Sunday, June 24, 1984

1984 Clearwater Beach, FL (6/22-24/1984)

Friday, June 22, 1984
After work I went to pick up Kent’s suit from the dry cleaners. A lady was there dropping things off, and when asked how many items, she had to count them, and threw them around in such a way that she had to recount several times. Then she wanted to pick up items, but did not have receipts and didn’t even know what she had left! The girl went in the back and started pulling out things, including a gray suit with a red tie. I wondered, but didn’t say anything. The girl laid out the receipts to add them up, and I saw that the number of one of the receipts matched mine! “Hey, that’s mine!” The girl checked my receipt and said, “Oh! What a coincidence!” So I saved Kent’s suit from being given away!

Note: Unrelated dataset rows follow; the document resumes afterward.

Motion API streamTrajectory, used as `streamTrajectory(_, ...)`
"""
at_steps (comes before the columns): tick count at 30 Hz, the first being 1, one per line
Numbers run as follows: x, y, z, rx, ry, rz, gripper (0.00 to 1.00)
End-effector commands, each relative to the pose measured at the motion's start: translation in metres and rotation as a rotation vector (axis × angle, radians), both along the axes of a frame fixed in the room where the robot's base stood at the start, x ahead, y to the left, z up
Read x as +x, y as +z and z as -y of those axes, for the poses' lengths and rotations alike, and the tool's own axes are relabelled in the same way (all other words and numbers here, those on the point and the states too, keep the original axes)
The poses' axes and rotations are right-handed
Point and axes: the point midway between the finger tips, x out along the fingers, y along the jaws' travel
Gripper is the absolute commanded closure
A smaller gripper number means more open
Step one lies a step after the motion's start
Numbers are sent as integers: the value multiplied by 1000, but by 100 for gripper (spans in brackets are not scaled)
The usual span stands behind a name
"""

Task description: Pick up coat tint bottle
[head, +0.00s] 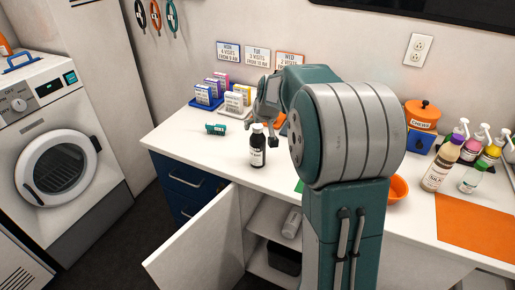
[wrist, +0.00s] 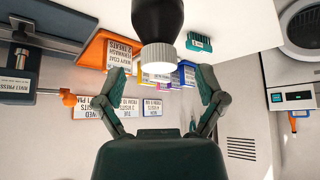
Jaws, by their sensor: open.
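A dark bottle with a pale cap (head: 258,147) stands upright on the white counter, left of my arm. It is the only dark bottle I see; its label is too small to read. In the wrist view the picture is upside down, and the bottle's ribbed cap (wrist: 158,58) and dark shoulder show at the top middle. In the wrist view my gripper (wrist: 160,76) is open and empty. Its fingers are spread on either side of the cap, with no contact visible.
A small teal item (head: 215,129) lies left of the bottle. Coloured trays with boxes (head: 208,97) stand behind it. An orange bowl (head: 398,188), a "silk" bottle (head: 440,164) and pump bottles stand at right. A cupboard door (head: 196,245) hangs open below the counter.

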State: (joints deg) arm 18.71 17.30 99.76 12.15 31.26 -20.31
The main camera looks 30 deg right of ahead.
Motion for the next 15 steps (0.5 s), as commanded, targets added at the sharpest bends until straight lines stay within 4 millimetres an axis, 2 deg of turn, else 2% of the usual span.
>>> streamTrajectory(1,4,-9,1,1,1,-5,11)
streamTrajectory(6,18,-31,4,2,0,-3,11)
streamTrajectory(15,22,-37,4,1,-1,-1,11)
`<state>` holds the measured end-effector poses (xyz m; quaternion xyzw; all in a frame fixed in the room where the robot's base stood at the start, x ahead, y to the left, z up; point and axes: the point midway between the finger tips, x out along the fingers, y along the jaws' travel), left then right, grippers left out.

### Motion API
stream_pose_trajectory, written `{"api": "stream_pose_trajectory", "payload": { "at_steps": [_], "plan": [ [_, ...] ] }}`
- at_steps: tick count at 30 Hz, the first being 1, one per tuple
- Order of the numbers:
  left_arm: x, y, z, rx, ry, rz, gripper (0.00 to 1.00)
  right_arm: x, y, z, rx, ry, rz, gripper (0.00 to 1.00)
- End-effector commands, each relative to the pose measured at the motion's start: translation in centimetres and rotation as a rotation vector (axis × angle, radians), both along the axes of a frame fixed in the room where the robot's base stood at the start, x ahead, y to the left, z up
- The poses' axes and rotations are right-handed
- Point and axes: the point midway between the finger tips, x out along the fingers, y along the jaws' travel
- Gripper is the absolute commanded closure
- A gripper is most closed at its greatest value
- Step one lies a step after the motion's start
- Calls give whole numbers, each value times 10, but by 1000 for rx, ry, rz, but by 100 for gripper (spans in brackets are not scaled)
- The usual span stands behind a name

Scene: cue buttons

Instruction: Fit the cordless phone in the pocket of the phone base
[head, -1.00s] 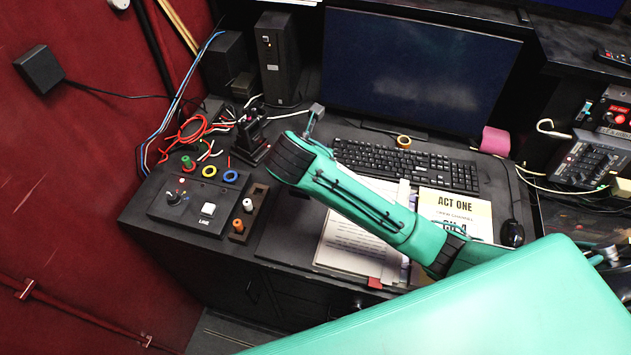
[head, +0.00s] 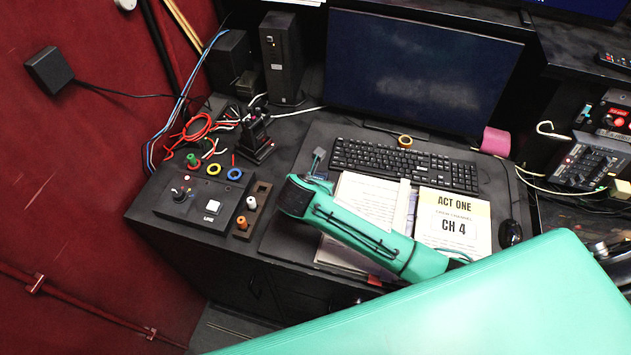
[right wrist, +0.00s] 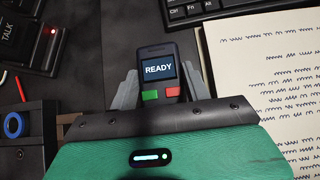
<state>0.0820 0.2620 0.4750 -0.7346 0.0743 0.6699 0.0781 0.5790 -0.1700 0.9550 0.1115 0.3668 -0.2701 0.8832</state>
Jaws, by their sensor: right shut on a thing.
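The cordless phone (right wrist: 160,75) has a dark body, a lit screen reading READY, and one green and one red key. My right gripper (right wrist: 158,92) is shut on it, with a grey finger on each side. The right wrist view shows a black unit with a TALK key and a red light (right wrist: 40,40) at upper left. The pocket is not clear. My left gripper is out of view.
A control box (head: 197,203) and a wooden peg block (head: 252,212) stand at the left front. Coloured rings and red cables (head: 195,130) lie behind them. The keyboard (head: 400,163), papers (head: 372,200) and ACT ONE sheet (head: 455,215) cover the right. Dark desk between is mostly clear.

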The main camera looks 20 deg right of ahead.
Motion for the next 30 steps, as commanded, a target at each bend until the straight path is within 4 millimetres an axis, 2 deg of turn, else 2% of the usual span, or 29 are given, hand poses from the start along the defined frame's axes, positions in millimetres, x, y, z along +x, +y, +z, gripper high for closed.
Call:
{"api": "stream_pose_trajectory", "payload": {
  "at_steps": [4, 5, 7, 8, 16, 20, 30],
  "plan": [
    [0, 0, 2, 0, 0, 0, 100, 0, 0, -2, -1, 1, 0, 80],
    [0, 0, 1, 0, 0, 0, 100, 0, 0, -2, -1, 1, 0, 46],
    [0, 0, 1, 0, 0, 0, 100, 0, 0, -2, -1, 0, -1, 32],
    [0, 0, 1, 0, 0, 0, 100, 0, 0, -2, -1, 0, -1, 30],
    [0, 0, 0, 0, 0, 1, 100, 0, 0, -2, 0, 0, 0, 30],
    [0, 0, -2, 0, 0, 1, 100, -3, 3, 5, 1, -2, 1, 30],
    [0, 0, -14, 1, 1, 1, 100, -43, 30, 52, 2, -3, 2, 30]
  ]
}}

I went to the airport by 16:30 and sat by the gate to wait for Kent. Then I noticed him in line checking in! So I ran to give him my ticket to check in as well. As we waited to board, we overheard a couple speaking with the stewardess. He was a bearded middle-aged fellow who met this 80-year old woman in St Petersburg and he turned a two-week vacation into four as they became friends. She was in the seashell business and had come to visit a friend in Providence. The guy then turned to us to ask if they had called Row 15. We were waiting for Row 15, and the guy wanted to know what seats. Turned out they had double-booked seat 15F! Kent went to rectify the situation. On board, I sat next to the woman, who got plenty of attention from the stewardess, including a free cocktail and a note that said, “Enjoy!” We didn’t have a choice for dinner, or as Kent said, our choices were dinner or no dinner.
The woman next to me asked for the stewardess’ name and address. The stewardess asked if she wanted the information to write a letter of commendation to Frank Gorman, the president of Eastern Airlines. “Uh, yes,” the woman said. The stewardess said she would give her Frank’s address, plus names of all the flight crew, because they get a free trip to their parents’ whenever someone writes a nice letter about them!

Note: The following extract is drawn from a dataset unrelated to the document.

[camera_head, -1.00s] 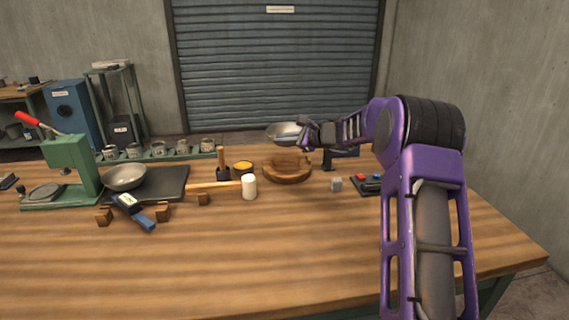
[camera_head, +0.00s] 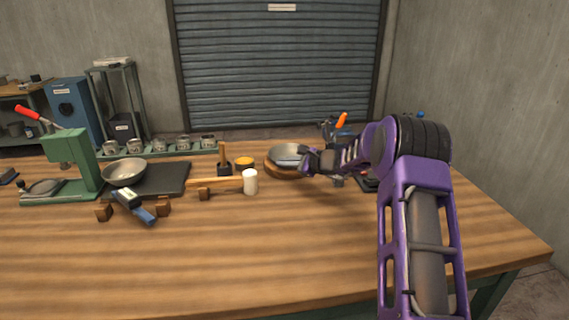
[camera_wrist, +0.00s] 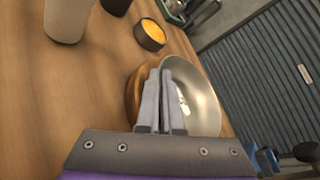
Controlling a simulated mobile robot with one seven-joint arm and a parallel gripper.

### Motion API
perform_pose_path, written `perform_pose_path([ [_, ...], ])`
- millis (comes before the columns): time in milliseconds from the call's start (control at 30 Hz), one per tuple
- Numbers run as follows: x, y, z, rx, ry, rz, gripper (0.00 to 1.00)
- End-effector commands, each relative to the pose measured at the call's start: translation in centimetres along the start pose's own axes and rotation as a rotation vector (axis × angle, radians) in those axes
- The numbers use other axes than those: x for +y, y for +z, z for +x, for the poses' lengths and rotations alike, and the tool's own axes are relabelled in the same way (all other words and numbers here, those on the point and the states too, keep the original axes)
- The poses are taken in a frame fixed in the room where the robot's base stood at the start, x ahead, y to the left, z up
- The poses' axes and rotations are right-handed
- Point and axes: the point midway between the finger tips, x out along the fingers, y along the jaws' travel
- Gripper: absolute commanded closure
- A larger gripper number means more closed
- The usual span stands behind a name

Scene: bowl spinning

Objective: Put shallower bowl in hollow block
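A shallow metal bowl (camera_head: 291,149) sits low over the round wooden hollow block (camera_head: 272,168). In the wrist view the bowl (camera_wrist: 205,98) covers much of the block (camera_wrist: 132,97). Whether it rests in the hollow or hovers just above cannot be told. My gripper (camera_head: 306,160) is shut on the bowl's near rim; in the wrist view its fingers (camera_wrist: 163,98) lie close together across that rim. A second metal bowl (camera_head: 125,171) stands on a dark slab at the left. The hollow is hidden under the held bowl.
A small yellow-filled pot (camera_head: 244,163), a mallet (camera_head: 223,162) and a white cylinder (camera_head: 250,182) stand left of the block. A tool with an orange handle (camera_head: 341,121) is behind my gripper. The front of the table (camera_head: 250,260) is clear.

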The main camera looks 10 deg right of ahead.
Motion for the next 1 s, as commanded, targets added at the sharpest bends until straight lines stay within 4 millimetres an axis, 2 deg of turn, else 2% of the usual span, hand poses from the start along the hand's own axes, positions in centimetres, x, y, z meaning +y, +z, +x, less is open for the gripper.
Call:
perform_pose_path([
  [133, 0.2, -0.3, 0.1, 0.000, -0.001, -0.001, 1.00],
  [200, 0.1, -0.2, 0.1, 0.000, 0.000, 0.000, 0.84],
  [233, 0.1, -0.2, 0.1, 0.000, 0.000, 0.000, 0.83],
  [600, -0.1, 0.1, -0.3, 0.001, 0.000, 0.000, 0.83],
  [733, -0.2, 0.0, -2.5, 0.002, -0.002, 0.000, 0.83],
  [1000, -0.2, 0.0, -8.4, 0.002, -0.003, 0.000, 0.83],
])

We took off 20 minutes late at 17:40, and arrived in Atlanta at 19:55. The 20:48 flight to Tampa was late in from Miami, and we didn’t depart until 21:50. Kent struck up a conversation with the woman next to him, who had a daughter who was a P.T. Kent remarked that I was one, too, and the woman said she had thought so, something about my hands and that I looked nice…
We arrived in Tampa at 23:00. Took the People Mover to the terminal and found the Avis car rental place. I got a dark blue Sunbird, and Kent wanted to do the driving to Clearwater. We got sidetracked a bit when we missed an unmarked turn to Rte 60. There was a long drive across the Tampa Bay with sparkling lights and stars. We drove through Clearwater and along the causeway to Clearwater Beach, a Riviera of hotels.

Saturday, June 23, 1984
It was after midnight when we went to check in to the Adam’s Mark Caribbean Gulf Resort, and we were told that the hotel was full and that the couple in our room decided to stay another night and they could not be legally kicked out. They would put us up in the Holiday Inn Gulfview for free that night. Kent left some things at the desk for Ralph, and drove over to the Holiday Inn. Our room 202 had a view of the parking lot, with a queen-size bed, a TV with movies you could rent for $5.75, a clock-radio with the wrong time, safety bars around the toilet and in the bathtub, a door that I had trouble opening, and freezing cold air-conditioning! We went for a walk along the beach, and dipped our toes in the Gulf water; warm!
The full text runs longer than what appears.